Scan the material for the word "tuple", and copy each line where it shows up.
------ EXTRACTED ENTRIES ------
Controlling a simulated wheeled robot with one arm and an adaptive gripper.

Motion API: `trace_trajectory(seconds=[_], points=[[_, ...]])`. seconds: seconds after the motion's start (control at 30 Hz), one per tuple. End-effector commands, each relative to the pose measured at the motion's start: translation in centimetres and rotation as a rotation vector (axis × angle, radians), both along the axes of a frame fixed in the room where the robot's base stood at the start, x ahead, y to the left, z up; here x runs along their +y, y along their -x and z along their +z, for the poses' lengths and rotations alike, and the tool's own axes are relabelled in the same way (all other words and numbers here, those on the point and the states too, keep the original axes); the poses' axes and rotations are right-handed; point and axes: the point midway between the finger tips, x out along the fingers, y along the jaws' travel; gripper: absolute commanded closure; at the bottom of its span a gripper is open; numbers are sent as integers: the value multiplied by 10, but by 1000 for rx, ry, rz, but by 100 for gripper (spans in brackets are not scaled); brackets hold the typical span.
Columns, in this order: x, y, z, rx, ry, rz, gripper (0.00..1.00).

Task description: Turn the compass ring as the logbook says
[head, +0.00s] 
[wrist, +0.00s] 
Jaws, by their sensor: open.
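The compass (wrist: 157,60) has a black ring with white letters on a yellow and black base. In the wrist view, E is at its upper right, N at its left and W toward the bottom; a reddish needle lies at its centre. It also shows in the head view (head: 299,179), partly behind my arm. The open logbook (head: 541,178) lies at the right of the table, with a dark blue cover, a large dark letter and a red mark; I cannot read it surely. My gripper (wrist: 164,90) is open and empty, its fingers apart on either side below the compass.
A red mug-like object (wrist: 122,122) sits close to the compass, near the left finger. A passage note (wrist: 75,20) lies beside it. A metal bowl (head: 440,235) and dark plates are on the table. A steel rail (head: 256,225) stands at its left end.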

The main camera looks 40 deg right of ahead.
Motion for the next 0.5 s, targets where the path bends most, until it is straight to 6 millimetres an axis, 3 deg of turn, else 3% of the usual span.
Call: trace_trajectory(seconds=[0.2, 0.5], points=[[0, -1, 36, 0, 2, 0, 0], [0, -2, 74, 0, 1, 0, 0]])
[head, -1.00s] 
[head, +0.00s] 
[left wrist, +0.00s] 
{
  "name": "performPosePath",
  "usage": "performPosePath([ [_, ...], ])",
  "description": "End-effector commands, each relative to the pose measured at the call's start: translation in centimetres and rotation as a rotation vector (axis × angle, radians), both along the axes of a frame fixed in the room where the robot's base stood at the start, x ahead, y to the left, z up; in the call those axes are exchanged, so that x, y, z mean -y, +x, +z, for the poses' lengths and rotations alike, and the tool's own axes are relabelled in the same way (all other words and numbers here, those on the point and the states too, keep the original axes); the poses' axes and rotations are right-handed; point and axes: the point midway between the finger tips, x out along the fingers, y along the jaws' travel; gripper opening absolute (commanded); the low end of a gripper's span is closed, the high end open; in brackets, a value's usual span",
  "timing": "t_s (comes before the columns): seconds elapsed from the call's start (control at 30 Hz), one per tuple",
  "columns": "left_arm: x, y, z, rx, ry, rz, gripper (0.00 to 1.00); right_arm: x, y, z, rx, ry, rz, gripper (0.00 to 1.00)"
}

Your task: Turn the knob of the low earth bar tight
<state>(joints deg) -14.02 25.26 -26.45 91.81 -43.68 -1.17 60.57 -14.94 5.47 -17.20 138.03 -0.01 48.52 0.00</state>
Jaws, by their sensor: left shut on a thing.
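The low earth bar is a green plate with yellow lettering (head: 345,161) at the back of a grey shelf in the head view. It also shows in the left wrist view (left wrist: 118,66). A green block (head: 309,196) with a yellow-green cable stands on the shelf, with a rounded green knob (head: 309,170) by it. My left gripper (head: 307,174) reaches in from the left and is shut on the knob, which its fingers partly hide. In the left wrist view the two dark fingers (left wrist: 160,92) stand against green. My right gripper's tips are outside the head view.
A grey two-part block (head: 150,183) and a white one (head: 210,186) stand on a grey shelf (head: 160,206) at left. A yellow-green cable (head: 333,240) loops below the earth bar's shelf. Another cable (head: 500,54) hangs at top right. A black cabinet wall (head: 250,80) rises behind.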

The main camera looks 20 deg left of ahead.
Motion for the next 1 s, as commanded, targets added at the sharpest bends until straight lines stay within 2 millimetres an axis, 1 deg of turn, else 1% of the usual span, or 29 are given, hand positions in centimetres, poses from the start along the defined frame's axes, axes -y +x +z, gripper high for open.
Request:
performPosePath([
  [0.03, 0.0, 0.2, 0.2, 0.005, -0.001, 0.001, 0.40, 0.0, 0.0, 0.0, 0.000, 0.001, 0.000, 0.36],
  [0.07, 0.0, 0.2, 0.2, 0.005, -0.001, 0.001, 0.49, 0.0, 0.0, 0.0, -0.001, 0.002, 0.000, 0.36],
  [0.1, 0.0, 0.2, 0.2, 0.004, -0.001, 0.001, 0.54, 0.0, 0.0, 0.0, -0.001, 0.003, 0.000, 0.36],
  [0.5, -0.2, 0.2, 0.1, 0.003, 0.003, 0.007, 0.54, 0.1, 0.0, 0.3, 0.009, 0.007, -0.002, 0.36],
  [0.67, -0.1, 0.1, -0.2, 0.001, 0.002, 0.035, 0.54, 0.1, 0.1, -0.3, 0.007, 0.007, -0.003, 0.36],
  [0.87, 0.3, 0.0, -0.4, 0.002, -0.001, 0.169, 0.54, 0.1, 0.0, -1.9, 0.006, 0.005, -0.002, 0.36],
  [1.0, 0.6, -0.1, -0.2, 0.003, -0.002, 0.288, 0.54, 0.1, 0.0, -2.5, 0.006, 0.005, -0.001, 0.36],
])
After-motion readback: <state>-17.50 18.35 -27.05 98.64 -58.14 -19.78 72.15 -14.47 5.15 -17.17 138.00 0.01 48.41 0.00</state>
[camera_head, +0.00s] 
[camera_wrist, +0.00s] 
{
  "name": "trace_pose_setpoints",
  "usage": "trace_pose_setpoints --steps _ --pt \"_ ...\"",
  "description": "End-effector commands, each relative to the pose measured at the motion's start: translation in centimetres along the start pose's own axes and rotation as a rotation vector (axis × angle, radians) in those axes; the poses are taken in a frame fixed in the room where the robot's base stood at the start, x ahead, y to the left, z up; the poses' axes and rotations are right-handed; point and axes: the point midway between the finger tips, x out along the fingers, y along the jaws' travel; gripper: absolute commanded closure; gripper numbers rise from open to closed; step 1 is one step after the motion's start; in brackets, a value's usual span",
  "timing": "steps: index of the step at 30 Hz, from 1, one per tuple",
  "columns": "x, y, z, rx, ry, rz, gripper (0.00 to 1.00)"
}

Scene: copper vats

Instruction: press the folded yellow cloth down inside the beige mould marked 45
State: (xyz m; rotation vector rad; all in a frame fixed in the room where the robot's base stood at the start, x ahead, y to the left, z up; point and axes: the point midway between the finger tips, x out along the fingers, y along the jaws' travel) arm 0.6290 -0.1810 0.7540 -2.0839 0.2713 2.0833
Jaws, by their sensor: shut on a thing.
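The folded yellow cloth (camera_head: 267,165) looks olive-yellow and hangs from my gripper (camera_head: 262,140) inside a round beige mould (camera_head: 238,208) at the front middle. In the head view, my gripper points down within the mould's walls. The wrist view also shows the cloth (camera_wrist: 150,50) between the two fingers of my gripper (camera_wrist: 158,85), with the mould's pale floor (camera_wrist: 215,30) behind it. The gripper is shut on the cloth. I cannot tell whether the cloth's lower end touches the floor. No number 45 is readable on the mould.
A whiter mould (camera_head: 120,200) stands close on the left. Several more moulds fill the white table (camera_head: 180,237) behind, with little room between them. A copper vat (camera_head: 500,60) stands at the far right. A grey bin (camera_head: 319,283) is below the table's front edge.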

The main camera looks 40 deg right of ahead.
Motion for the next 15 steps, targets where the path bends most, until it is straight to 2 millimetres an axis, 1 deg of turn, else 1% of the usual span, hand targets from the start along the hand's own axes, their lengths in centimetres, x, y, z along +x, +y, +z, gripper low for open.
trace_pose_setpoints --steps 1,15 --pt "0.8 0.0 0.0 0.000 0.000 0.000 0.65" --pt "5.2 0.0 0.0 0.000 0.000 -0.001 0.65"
------
-- ANSWER TO THIS TASK --
Motion API: `trace_trajectory(seconds=[_], points=[[_, ...]])`. seconds: seconds after the motion's start (control at 30 Hz), one per tuple. End-effector commands, each relative to the pose measured at the motion's start: translation in centimetres and rotation as a rotation vector (axis × angle, radians), both along the axes of a frame fixed in the room where the robot's base stood at the start, x ahead, y to the left, z up; here x runs along their +y, y along their -x and z along their +z, for the poses' lengths and rotations alike, and the tool's own axes are relabelled in the same way (all other words and numbers here, those on the point and the states too, keep the original axes); the poses' axes and rotations are right-handed; point and axes: the point midway between the finger tips, x out along the fingers, y along the jaws' travel; gripper: absolute commanded closure; at the bottom of its span a gripper is open; numbers are sent as integers: the value multiplied by 10, but by 1000 for rx, ry, rz, but by 100 for gripper (spans in brackets are not scaled); brackets hold the typical span.
  "timing": "t_s (comes before the columns): seconds elapsed from the call's start (control at 30 Hz), one per tuple",
  "timing": "steps: index of the step at 30 Hz, from 1, one per tuple",

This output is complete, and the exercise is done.